Given information:
────

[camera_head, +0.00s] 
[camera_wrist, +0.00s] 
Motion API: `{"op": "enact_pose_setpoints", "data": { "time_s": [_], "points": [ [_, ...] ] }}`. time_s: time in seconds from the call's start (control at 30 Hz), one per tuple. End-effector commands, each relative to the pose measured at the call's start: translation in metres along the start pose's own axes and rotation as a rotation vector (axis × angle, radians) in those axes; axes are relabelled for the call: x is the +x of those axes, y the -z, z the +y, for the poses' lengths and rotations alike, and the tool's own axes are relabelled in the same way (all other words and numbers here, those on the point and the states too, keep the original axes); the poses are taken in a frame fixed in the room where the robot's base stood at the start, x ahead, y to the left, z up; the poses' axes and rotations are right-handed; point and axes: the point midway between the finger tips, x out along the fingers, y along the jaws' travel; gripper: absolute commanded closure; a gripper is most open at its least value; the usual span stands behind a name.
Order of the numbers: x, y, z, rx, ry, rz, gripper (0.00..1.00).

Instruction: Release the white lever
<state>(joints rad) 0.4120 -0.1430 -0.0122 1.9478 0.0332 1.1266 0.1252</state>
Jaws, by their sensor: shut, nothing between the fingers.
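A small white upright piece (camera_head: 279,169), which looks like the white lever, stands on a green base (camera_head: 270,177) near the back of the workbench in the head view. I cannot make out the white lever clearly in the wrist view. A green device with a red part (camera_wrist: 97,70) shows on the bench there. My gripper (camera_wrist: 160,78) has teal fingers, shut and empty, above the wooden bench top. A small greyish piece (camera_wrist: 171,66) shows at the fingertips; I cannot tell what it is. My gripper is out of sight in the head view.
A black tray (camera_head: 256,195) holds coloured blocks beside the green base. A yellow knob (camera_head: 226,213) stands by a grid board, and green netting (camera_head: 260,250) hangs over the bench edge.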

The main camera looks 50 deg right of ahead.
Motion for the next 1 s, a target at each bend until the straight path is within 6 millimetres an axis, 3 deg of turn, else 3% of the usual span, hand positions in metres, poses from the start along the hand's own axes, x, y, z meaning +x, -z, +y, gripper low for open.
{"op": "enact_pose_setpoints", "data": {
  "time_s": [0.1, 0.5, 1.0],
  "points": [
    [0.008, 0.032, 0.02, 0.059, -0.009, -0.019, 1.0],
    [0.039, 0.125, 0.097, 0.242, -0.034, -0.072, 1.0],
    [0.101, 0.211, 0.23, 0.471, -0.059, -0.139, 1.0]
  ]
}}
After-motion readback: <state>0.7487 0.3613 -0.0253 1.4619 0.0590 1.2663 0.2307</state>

────

Exercise objective:
Using the listing above, show each line holding the string "numbers".

Solution:
Motion API: `{"op": "enact_pose_setpoints", "data": { "time_s": [_], "points": [ [_, ...] ] }}`. time_s: time in seconds from the call's start (control at 30 Hz), one per tuple. End-effector commands, each relative to the pose measured at the call's start: translation in metres along the start pose's own axes and rotation as a rotation vector (axis × angle, radians) in those axes; axes are relabelled for the call: x is the +x of those axes, y the -z, z the +y, for the poses' lengths and rotations alike, and the tool's own axes are relabelled in the same way (all other words and numbers here, those on the point and the states too, keep the original axes); the poses are taken in a frame fixed in the room where the robot's base stood at the start, x ahead, y to the left, z up; the poses' axes and rotations are right-handed; point and axes: the point midway between the finger tips, x out along the fingers, y along the jaws' travel; gripper: absolute commanded closure; a gripper is most open at its least value; the usual span stands behind a name.
Order of the numbers: x, y, z, rx, ry, rz, gripper (0.00..1.00).

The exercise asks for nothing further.